§ **Stated task**
Pictures appear in the records below; write out everything else exactly.

Entries from a robot dataset
● ● ● ● ●
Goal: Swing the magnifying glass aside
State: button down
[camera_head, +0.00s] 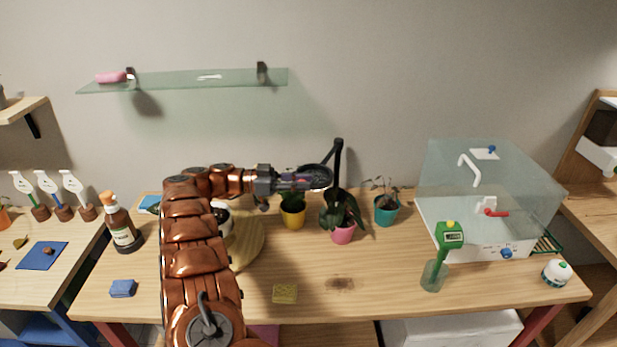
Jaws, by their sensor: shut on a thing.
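The magnifying glass (320,170) is a dark round lens on a black jointed stand. The stand rises behind the pink pot (343,234) with its dark-leaved plant (335,217). My copper arm reaches in from the front left. My gripper (312,182) is shut on the magnifying glass at its near left edge, above and between the yellow pot (292,218) and the pink pot. The fingertips overlap the lens, so the exact grip is hard to see. The foot of the stand is hidden.
A teal pot (386,215) stands right of the pink one. A clear-lidded box (480,238) and a green meter in a glass (450,236) are at the right. A brown bottle (121,222) stands left. A glass shelf (200,81) hangs above.

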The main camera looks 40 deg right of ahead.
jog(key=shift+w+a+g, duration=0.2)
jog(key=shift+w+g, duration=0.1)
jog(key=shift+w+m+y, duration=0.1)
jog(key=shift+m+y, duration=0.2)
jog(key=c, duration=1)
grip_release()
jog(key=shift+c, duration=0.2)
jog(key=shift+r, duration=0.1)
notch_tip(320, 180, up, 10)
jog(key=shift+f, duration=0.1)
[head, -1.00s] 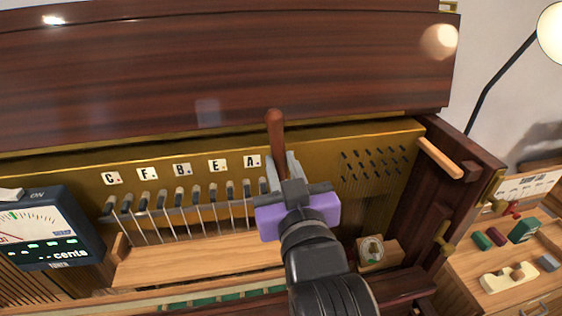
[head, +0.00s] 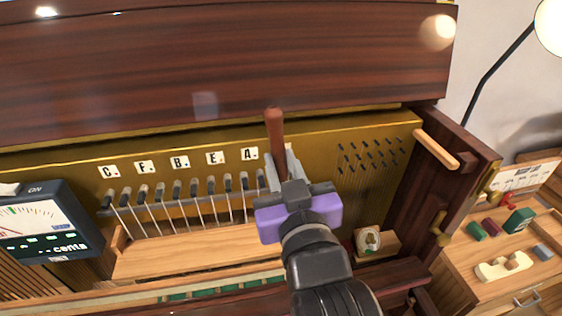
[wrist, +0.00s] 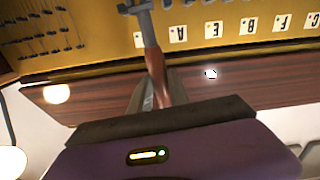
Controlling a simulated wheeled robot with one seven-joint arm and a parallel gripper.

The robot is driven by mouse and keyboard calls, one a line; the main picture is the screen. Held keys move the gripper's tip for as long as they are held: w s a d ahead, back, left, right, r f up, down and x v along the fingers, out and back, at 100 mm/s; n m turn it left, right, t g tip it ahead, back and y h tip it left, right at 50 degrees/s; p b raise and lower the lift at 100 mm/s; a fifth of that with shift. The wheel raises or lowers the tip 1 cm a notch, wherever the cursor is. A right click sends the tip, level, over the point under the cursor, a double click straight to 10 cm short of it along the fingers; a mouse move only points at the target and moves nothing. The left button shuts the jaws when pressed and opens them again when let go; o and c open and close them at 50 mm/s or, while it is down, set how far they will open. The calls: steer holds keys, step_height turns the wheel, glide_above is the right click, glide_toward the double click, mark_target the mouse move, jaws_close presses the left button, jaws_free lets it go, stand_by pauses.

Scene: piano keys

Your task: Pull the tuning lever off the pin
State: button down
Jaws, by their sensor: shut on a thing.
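The tuning lever (head: 275,132) has a reddish-brown wooden handle and a metal head. In the head view its handle points up past my gripper (head: 284,168). My gripper is shut on the lever. In the wrist view the handle (wrist: 153,62) runs from between my fingers (wrist: 156,92) to the grey metal head (wrist: 137,6) at the top edge, in front of the brass plate. The pin under the head is hidden, so I cannot tell whether the lever is on it or clear of it.
The brass plate (head: 310,150) carries letter tiles and a field of dark pins (head: 370,155) to the right. A row of hammers stands left of my gripper. A tuner meter (head: 45,220) is at left. A side table (head: 500,275) with small items is at right.

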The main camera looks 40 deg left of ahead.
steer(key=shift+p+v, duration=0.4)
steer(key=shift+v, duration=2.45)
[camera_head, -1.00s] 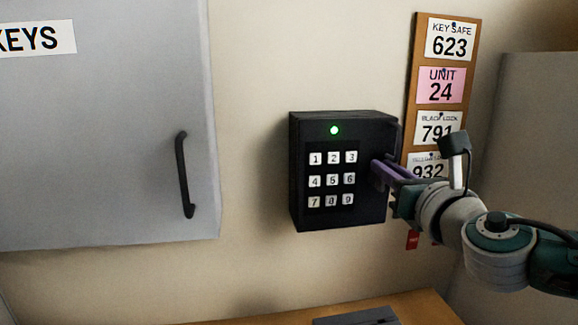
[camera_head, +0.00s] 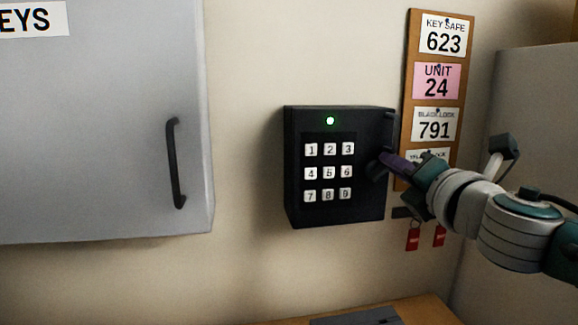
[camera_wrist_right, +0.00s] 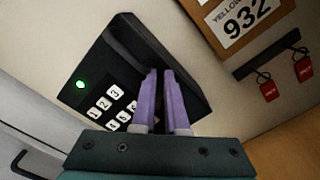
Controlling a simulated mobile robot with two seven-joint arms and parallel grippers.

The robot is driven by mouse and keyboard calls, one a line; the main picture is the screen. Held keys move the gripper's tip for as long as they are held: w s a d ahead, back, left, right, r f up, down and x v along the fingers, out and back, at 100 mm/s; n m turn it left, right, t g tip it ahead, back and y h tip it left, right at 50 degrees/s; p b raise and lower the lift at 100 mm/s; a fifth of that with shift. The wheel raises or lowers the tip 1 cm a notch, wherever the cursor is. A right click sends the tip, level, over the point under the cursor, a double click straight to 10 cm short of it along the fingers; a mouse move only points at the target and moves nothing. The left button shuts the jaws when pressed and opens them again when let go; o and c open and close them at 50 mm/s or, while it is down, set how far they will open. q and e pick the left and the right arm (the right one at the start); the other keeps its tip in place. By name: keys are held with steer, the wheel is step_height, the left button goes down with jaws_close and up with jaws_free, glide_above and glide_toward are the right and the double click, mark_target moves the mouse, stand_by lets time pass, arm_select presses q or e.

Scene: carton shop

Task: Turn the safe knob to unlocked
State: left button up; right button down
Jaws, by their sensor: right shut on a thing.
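The key safe (camera_head: 295,180) is a black box on the wall with a white-key keypad and a lit green light. It also shows in the right wrist view (camera_wrist_right: 165,60), tilted. A dark knob (camera_head: 376,170) shows at the right of its front face, partly covered by my right gripper (camera_head: 387,160). That gripper's purple fingers are shut on the knob. In the right wrist view the fingers (camera_wrist_right: 160,78) reach the safe's front beside the keypad, and they hide the knob. I cannot read any mark of the knob's position. My left gripper is not in view.
A grey cabinet (camera_head: 100,130) with a dark handle is at left. A board (camera_head: 411,60) with number cards hangs right of the safe. Below it are red key tags (camera_head: 412,240) on a dark rail. A wooden surface (camera_head: 420,309) lies below.

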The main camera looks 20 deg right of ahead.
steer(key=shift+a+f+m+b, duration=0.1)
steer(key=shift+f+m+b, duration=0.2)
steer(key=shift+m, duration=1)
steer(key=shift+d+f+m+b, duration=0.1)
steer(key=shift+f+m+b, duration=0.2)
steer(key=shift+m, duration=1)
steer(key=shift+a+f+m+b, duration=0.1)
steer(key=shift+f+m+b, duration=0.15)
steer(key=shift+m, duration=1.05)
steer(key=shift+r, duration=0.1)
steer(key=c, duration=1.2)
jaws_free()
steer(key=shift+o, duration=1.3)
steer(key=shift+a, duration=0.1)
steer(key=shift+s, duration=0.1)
● ● ● ● ●
§ **Correct response**
Goal: Swing the magnifying glass aside
State: button down
[camera_head, +0.00s] 
Jaws, by their sensor: shut on a thing.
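The magnifying glass (320,170) is a dark round lens on a black jointed stand. The stand rises behind the pink pot (343,234) with its dark-leaved plant (335,217). My copper arm reaches in from the front left. My gripper (312,182) is shut on the magnifying glass at its near left edge, above and between the yellow pot (292,218) and the pink pot. The fingertips overlap the lens, so the exact grip is hard to see. The foot of the stand is hidden.
A teal pot (386,215) stands right of the pink one. A clear-lidded box (480,238) and a green meter in a glass (450,236) are at the right. A brown bottle (121,222) stands left. A glass shelf (200,81) hangs above.

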The main camera looks 40 deg right of ahead.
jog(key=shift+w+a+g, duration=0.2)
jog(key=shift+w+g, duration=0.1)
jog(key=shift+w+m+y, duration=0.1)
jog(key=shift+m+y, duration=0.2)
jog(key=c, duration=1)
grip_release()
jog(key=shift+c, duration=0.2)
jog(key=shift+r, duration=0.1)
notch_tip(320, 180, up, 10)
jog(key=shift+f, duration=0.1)
[head, -1.00s] 
[head, +0.00s] 
[wrist, +0.00s] 
Controlling a simulated wheeled robot with one seven-joint arm and a parallel gripper.

The robot is driven by mouse and keyboard calls, one a line; the main picture is the screen. Held keys move the gripper's tip for as long as they are held: w s a d ahead, back, left, right, r f up, down and x v along the fingers, out and back, at 100 mm/s; n m turn it left, right, t g tip it ahead, back and y h tip it left, right at 50 degrees/s; p b raise and lower the lift at 100 mm/s; a fifth of that with shift. The wheel raises or lowers the tip 1 cm a notch, wherever the cursor is. A right click sends the tip, level, over the point under the cursor, a double click straight to 10 cm short of it along the fingers; a mouse move only points at the target and moves nothing. The left button shuts the jaws when pressed and opens them again when let go; o and c open and close them at 50 mm/s or, while it is down, set how far they will open. The calls: steer holds keys, step_height turns the wheel, glide_above is the right click, glide_toward the double click, mark_target the mouse move, jaws_close presses the left button, jaws_free lets it go, stand_by pauses.

Scene: piano keys

Your task: Pull the tuning lever off the pin
State: button down
Jaws, by their sensor: shut on a thing.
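The tuning lever (head: 275,132) has a reddish-brown wooden handle and a metal head. In the head view its handle points up past my gripper (head: 284,168). My gripper is shut on the lever. In the wrist view the handle (wrist: 153,62) runs from between my fingers (wrist: 156,92) to the grey metal head (wrist: 137,6) at the top edge, in front of the brass plate. The pin under the head is hidden, so I cannot tell whether the lever is on it or clear of it.
The brass plate (head: 310,150) carries letter tiles and a field of dark pins (head: 370,155) to the right. A row of hammers stands left of my gripper. A tuner meter (head: 45,220) is at left. A side table (head: 500,275) with small items is at right.

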The main camera looks 40 deg left of ahead.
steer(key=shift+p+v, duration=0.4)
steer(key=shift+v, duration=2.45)
[camera_head, -1.00s] 
[camera_head, +0.00s] 
[camera_wrist_right, +0.00s] 
Controlling a simulated mobile robot with two seven-joint arms and parallel grippers.

The robot is driven by mouse and keyboard calls, one a line; the main picture is the screen. Held keys move the gripper's tip for as long as they are held: w s a d ahead, back, left, right, r f up, down and x v along the fingers, out and back, at 100 mm/s; n m turn it left, right, t g tip it ahead, back and y h tip it left, right at 50 degrees/s; p b raise and lower the lift at 100 mm/s; a fifth of that with shift. The wheel raises or lowers the tip 1 cm a notch, wherever the cursor is. A right click sends the tip, level, over the point under the cursor, a double click straight to 10 cm short of it along the fingers; a mouse move only points at the target and moves nothing. The left button shuts the jaws when pressed and opens them again when let go; o and c open and close them at 50 mm/s or, while it is down, set how far they will open. q and e pick the left and the right arm (the right one at the start); the other keeps its tip in place. By name: keys are held with steer, the wheel is step_height, the left button goes down with jaws_close and up with jaws_free, glide_above and glide_toward are the right and the double click, mark_target moves the mouse, stand_by lets time pass, arm_select presses q or e.

Scene: carton shop

Task: Turn the safe knob to unlocked
State: left button up; right button down
Jaws, by their sensor: right shut on a thing.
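The key safe (camera_head: 295,180) is a black box on the wall with a white-key keypad and a lit green light. It also shows in the right wrist view (camera_wrist_right: 165,60), tilted. A dark knob (camera_head: 376,170) shows at the right of its front face, partly covered by my right gripper (camera_head: 387,160). That gripper's purple fingers are shut on the knob. In the right wrist view the fingers (camera_wrist_right: 160,78) reach the safe's front beside the keypad, and they hide the knob. I cannot read any mark of the knob's position. My left gripper is not in view.
A grey cabinet (camera_head: 100,130) with a dark handle is at left. A board (camera_head: 411,60) with number cards hangs right of the safe. Below it are red key tags (camera_head: 412,240) on a dark rail. A wooden surface (camera_head: 420,309) lies below.

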The main camera looks 20 deg right of ahead.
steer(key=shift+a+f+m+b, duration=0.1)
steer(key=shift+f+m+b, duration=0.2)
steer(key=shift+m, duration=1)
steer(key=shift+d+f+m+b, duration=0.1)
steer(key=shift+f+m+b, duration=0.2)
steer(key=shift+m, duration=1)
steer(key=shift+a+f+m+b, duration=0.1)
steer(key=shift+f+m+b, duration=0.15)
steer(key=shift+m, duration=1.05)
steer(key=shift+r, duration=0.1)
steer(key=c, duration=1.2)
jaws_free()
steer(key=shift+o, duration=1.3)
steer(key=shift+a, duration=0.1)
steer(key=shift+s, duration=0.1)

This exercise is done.